>> START
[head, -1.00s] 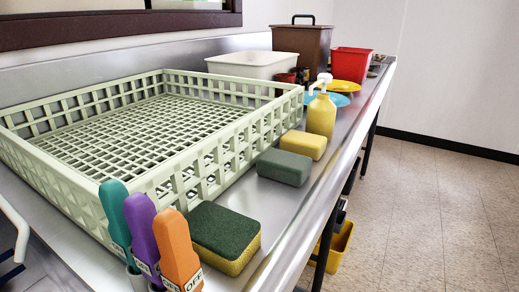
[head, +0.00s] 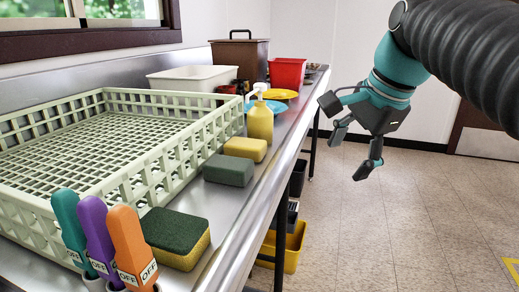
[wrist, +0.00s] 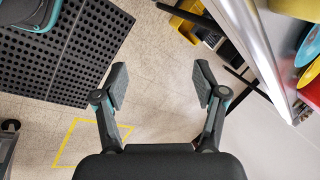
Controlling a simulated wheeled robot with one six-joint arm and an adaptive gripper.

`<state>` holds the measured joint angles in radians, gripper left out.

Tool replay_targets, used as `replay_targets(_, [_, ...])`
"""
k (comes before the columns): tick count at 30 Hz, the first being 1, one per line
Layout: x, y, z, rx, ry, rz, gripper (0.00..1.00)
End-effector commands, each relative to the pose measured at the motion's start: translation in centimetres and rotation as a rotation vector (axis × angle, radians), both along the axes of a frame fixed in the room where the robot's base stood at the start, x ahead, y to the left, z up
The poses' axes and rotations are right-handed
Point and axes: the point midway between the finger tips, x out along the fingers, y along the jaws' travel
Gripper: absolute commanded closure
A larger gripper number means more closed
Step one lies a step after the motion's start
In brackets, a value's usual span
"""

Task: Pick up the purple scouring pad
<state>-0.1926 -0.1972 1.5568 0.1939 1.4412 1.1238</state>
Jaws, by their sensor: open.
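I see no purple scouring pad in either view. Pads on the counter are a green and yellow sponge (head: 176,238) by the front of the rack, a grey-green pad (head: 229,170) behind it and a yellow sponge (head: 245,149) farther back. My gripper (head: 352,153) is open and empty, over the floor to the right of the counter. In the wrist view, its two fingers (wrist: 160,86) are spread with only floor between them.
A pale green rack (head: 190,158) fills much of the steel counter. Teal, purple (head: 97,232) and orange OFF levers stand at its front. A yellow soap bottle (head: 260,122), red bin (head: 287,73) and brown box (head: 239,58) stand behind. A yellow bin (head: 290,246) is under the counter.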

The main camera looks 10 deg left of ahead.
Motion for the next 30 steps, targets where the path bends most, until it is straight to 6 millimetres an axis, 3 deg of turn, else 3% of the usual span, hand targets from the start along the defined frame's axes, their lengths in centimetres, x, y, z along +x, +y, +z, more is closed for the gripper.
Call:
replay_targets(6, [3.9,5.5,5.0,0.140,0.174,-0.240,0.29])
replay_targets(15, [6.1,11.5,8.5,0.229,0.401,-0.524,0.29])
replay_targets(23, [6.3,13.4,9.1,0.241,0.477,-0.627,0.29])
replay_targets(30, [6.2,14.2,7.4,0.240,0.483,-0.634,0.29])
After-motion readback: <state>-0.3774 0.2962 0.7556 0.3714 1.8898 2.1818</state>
>> END
>> START
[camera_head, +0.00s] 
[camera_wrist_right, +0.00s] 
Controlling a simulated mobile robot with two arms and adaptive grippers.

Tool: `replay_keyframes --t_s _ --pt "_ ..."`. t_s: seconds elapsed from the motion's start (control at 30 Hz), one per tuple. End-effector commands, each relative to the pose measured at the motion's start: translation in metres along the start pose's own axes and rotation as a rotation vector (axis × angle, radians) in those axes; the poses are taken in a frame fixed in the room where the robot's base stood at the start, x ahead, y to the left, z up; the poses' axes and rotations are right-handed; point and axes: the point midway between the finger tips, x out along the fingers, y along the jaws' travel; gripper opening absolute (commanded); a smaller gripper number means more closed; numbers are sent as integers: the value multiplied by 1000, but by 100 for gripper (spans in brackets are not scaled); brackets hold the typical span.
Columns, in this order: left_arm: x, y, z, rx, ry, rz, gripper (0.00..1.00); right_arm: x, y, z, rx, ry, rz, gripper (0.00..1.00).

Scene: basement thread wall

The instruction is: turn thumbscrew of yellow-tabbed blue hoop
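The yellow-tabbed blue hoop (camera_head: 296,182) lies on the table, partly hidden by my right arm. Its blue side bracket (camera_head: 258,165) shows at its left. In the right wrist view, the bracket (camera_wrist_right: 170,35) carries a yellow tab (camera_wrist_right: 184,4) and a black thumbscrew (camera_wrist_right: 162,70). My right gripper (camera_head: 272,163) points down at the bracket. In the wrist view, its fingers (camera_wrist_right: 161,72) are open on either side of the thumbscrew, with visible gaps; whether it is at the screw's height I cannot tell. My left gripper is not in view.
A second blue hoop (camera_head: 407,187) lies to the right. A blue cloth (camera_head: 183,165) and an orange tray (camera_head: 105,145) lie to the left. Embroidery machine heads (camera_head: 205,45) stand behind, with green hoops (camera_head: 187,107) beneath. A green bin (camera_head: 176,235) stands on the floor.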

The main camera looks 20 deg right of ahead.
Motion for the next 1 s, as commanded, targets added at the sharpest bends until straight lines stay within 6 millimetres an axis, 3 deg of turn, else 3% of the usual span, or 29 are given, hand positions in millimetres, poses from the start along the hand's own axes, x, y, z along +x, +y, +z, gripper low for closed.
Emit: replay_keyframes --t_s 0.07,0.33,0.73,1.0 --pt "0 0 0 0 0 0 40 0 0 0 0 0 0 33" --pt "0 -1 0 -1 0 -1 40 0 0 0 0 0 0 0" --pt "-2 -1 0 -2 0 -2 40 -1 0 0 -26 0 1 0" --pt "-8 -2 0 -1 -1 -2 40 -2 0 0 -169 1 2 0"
>> END
Make a list of all lines in the data that contain "simulated".

Controlling a simulated wheeled robot with one six-joint arm and an adaptive gripper.
Controlling a simulated mobile robot with two arms and adaptive grippers.

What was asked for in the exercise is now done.